The Cal-3 ballot measure set to be voted on in November needs a mercy killing from the California Supreme Court, and if it comes fast enough, it could save a lot of expense and wasted effort.
The proposition, designed by venture capitalist Tim Draper to split California into three states, may or may not be the most sensible way to divide up our diverse and powerful state. But the legal barriers to its enactment are overwhelming.
For example, will Congress, which must approve the creation of new states out of an old one, go along, given the partisan politics of everything these days and the impact of four new senators on the balance of power in the U.S. Senate? Will consent of the state Legislature be required (and forthcoming), or would voter approval through the initiative process suffice?
The legal fate of the initiative will probably never even get to questions of legislative approval. One way or another, the California Supreme Court will be called upon, and it will almost certainly rule that the way in which Draper is trying to create three Californias violates the state Constitution and has no place on the ballot to begin with.
First, the California Supreme Court has long recognized a rule that voters cannot approve as a constitutional amendment any measure that “revises” rather than “amends” the state Constitution. The line between revision and amendment can be murky in some cases, but it is not murky here. As the state Supreme Court explained in a 1990 case, Raven vs. Deukmejian, “far-reaching changes in the nature of our basic governmental plan” amount to a revision rather than an amendment.
The nonpartisan state Legislative Analyst’s Office has analyzed the Cal-3 measure and its report makes the “far-reaching” consequences of the proposal clear.
The fiscal effects of the split would be enormous because of disproportionate per capita personal income (the Bay Area is rich; the San Joaquin Valley is poor). There would be major difficulties concerning state universities, prisons and public education. The split would also prompt fundamental changes in the provision of health and social services, not to mention a cataclysmic battle over water.
In other words, the proposal to create three Californias is about as far-reaching a change in the nature of the state as one can imagine. If it were to succeed, the state would cease to exist.

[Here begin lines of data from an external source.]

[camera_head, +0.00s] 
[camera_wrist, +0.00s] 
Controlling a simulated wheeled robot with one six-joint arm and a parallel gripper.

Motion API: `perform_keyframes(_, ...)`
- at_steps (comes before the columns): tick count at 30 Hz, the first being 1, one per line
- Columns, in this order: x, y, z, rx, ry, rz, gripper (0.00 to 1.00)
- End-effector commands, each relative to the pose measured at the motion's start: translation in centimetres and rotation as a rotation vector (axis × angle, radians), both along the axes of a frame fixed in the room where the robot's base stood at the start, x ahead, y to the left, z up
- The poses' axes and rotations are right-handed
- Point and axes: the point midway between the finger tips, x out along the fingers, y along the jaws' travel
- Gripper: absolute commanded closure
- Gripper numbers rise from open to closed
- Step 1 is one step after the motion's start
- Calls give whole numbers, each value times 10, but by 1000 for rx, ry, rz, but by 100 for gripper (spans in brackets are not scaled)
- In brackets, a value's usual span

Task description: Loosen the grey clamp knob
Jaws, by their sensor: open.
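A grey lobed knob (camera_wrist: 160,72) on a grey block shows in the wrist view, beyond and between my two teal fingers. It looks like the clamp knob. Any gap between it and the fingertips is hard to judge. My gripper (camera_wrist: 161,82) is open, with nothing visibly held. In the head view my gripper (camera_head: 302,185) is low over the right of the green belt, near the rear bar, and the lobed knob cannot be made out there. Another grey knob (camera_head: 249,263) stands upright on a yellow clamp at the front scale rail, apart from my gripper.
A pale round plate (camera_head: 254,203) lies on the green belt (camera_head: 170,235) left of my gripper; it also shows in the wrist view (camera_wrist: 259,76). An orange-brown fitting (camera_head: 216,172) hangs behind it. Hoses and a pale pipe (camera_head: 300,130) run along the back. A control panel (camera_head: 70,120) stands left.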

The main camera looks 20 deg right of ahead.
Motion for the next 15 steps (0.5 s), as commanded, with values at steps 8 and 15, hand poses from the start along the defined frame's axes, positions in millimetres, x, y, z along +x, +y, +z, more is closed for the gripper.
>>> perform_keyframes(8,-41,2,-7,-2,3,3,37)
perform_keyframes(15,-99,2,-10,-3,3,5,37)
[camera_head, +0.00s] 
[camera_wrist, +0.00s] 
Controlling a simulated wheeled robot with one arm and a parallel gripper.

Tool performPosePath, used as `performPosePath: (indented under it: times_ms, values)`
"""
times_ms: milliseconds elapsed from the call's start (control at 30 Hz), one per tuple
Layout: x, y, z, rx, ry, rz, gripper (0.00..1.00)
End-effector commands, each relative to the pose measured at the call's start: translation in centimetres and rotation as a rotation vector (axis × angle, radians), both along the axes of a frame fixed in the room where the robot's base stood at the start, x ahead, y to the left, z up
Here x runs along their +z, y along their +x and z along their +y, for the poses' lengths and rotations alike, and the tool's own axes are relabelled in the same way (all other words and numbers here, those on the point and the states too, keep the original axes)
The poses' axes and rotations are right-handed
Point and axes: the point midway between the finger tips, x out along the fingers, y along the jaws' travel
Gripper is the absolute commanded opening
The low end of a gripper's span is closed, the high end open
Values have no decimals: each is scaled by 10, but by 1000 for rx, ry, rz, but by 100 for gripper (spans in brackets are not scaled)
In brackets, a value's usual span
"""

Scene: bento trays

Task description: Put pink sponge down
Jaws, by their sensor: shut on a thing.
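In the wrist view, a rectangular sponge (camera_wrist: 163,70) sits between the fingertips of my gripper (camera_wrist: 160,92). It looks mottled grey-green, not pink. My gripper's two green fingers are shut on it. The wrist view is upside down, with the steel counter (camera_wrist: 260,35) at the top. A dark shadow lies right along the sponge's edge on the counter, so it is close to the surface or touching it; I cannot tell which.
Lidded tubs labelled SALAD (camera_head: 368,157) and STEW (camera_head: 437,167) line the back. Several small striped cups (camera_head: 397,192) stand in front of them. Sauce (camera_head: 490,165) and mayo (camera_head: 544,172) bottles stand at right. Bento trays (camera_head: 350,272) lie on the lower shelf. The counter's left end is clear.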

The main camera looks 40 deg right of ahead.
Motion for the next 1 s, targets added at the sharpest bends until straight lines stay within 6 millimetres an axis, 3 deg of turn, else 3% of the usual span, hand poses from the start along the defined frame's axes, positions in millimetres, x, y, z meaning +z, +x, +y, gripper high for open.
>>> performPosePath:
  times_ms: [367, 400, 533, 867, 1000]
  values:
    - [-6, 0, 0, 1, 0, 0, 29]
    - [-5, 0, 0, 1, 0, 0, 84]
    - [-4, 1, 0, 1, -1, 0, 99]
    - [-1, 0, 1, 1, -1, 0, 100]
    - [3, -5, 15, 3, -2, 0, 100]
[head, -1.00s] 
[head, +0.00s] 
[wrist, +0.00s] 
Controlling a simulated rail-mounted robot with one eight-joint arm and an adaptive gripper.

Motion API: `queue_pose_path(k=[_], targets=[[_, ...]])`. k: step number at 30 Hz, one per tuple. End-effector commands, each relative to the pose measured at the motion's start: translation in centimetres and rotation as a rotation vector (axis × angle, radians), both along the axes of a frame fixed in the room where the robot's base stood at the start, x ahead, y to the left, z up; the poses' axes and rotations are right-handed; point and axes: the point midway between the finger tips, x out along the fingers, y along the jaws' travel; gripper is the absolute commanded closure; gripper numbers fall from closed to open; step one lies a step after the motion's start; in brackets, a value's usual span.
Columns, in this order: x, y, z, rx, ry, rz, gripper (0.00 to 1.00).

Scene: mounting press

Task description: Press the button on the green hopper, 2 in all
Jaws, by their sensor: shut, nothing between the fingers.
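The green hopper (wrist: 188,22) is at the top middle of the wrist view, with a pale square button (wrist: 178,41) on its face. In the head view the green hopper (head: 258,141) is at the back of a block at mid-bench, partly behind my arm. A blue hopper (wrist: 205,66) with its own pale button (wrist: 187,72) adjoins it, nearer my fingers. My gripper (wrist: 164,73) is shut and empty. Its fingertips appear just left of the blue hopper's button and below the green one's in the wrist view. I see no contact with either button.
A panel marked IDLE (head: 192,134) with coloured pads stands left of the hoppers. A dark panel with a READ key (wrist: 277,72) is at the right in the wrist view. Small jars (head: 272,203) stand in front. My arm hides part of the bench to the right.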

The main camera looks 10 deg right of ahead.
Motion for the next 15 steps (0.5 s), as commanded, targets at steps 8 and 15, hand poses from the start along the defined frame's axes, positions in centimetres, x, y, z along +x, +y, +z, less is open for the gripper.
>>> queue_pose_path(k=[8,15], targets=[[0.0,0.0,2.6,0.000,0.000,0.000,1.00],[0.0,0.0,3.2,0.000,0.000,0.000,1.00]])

The second legal flaw, as attorney Bob Wolfe first pointed out, is technical but important. Two types of initiatives are allowed to go on the California ballot, those that add new state statutes and those that amend the state Constitution. An initiative that adds a new statute needs fewer signatures to qualify for the ballot than one that amends the Constitution. When Draper first tried to split the state — into six parts — his measure was framed as a constitutional amendment, and he failed to gather enough signatures to qualify it for the 2016 ballot. He changed tactics with the Cal-3 initiative; it is a proposed statute, and it met the lower threshold of petition signatures.
Now, if California voters cannot “revise” the state Constitution through a constitutional amendment, they also can’t do it through a mere statute. Monumental changes to the nature of the state require more than just 50% + 1 of the votes cast in a single election for a measure that qualified for the ballot with a relatively low number of signatures. “Revisions” instead require a state constitutional convention.
The California Supreme Court allows for pre-election review of ballot measures, and it is possible to file a challenge directly in that court. Removing a measure from the ballot before a vote is appropriate when a measure cannot legally be put before the voters, as is manifestly the case with Draper’s initiative.
Let’s hope someone files that suit and spares everyone a potentially expensive and nasty campaign for nothing.